Saturday, January 23, 2010

Why is the government allowed to take money but not labor?

If it's ok to take someone's money to build a road. Is it also ok to force someone to do the labor required to build it?
Why is it always assumed that it's ok to take money but not labor? Why do the people who build the roads need to be paid? Why don't the poor people, who are getting all the benefits of socialism, but aren't contributing, do their "fair share" by working in press gangs to build roads and parks?
The answer is easy. The answer is "slavery is wrong". But for some reason we don't consider it slavery if we steal someone's past labor. Only if we steal their current labor.


JT said...

Wow. I love that logic.

I am not the litigious type, but could see a strong case for theft of 'past labor'. It reminds me of the method used to compute the cost of a cow (plus its offspring and their offspring, ad nauseum) that the government has to pay each time a tank or stray bullet kills the livestock that roam Fort Hood. If cows are worth a price equal to the next three generations, surely there is a case to be made for the past labor and earnings that the government has taken from me.

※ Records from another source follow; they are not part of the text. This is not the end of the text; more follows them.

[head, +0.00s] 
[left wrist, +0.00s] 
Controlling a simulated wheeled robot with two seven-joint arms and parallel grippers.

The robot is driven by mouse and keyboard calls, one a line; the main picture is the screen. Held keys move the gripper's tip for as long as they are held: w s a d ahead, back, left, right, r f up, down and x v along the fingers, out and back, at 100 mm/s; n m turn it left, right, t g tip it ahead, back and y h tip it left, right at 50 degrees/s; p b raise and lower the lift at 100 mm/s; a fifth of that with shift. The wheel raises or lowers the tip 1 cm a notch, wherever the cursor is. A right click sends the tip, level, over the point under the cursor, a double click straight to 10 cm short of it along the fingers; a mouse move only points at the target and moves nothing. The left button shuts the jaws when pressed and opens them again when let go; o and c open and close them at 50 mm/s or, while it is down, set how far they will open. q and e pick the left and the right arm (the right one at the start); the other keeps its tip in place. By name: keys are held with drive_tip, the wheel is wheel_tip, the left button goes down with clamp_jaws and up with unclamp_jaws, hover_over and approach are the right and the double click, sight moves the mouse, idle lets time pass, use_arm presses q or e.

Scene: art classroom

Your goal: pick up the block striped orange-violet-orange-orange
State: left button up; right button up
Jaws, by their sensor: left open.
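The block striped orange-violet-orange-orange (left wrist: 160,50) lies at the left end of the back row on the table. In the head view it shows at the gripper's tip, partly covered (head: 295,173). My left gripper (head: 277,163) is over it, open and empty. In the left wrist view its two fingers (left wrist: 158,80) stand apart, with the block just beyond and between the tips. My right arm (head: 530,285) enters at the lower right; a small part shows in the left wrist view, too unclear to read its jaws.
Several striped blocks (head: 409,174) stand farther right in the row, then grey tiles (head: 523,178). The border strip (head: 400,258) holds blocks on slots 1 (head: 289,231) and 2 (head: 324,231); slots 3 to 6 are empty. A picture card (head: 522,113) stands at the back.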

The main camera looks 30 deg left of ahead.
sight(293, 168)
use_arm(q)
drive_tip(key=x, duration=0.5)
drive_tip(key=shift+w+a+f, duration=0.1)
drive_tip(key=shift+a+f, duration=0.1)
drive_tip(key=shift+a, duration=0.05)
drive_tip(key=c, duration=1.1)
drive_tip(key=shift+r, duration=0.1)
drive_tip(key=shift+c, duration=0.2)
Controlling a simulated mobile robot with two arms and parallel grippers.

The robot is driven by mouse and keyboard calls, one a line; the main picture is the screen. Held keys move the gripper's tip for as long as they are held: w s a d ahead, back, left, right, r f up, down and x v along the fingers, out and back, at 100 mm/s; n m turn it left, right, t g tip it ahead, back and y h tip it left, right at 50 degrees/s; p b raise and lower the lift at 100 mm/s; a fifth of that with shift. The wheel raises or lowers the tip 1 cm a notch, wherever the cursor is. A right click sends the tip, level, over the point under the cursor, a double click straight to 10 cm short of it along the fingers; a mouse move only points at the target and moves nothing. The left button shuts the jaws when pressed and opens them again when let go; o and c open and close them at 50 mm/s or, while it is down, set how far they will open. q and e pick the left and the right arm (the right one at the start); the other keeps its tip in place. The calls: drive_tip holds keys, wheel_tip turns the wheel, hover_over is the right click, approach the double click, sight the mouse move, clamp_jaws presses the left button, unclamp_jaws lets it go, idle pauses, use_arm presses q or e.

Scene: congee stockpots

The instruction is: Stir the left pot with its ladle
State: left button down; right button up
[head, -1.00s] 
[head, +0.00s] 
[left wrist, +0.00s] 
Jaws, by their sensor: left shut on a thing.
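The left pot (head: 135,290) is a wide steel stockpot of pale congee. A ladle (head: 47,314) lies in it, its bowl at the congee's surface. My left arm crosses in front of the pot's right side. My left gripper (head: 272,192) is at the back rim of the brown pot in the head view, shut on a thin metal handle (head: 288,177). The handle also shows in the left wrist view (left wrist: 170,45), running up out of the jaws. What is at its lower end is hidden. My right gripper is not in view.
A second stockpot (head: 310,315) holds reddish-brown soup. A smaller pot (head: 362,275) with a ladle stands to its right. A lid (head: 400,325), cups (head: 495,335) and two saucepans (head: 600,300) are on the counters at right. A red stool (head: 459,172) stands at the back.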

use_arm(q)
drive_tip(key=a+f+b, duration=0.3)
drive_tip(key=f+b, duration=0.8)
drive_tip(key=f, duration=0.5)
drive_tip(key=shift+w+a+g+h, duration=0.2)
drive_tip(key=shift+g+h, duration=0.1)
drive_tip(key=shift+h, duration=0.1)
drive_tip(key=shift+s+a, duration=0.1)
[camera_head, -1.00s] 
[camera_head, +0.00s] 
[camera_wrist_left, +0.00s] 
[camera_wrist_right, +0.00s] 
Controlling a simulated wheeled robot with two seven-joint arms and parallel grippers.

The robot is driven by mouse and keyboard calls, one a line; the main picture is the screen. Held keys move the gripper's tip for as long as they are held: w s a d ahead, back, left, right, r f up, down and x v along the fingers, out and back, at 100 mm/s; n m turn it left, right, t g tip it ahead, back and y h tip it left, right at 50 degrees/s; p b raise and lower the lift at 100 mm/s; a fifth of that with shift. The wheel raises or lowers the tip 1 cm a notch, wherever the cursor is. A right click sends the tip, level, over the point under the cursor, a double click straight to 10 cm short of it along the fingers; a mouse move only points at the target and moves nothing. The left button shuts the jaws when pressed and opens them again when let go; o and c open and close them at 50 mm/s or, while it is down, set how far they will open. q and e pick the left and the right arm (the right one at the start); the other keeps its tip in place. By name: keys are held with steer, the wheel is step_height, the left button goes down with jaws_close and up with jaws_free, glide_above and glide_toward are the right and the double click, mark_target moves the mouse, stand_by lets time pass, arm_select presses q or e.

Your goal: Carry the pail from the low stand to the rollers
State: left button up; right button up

The Whited Sepulchre said...

Yeah, somewhere in all that mess is a great blog post about the true value of your Social Security contributions.
If you KNEW that you were going to live to be 100 years old, and you KNEW that you would retire at age 65 - had you rather have the money back you've paid into the fund now, with no interest, at age 35?
Or had you rather have Social Security payments for 35 years at the end of your life?


Waldir said...

Tax money is not stolen. You simply get a percentage of your work paid in other services (roads, for example) rather than money. So this cannot be considered slavery.

Now, getting poor people to work without payment could be ok and wouldn't be slavery, as long as 1) their work will support them -- that is, they'll get food and shelter because of it; and 2) they have the chance to get a "real" job and get paid fully in money. i.e, they are free.

Sir Nicholas said...

By your own logic, buying apples when you want oranges with your money is not thieving?

The second part of your response is similar to the ideas of slavemasters who justified slavery by saying that it was good for slaves. The slaveowners took on the burden of caring for the interests of inferior beings, seeing that they would be fed, clothed and given religious instruction.

Think about it.

Waldir said...

1) People are aware that some the payment for their work will come in services and that's an agreement they assume with the government. It's not that they're forced to pay taxes: in an ideal democracy, if people didn't want that, it could be changed. That's not the same as me selling you oranges if you ask for apples. And even that isn't thieving. Perhaps fraud or something (I don't know the legal term).

2) No, in slavery people didn't have a choice. As I said, the work-without-(monetary)-payment scheme would only be ok if people are given the choice to do something else to earn their living. Besides, slaves were treated as property, i.e., didn't have rights as human beings -- but that's another subject altogether.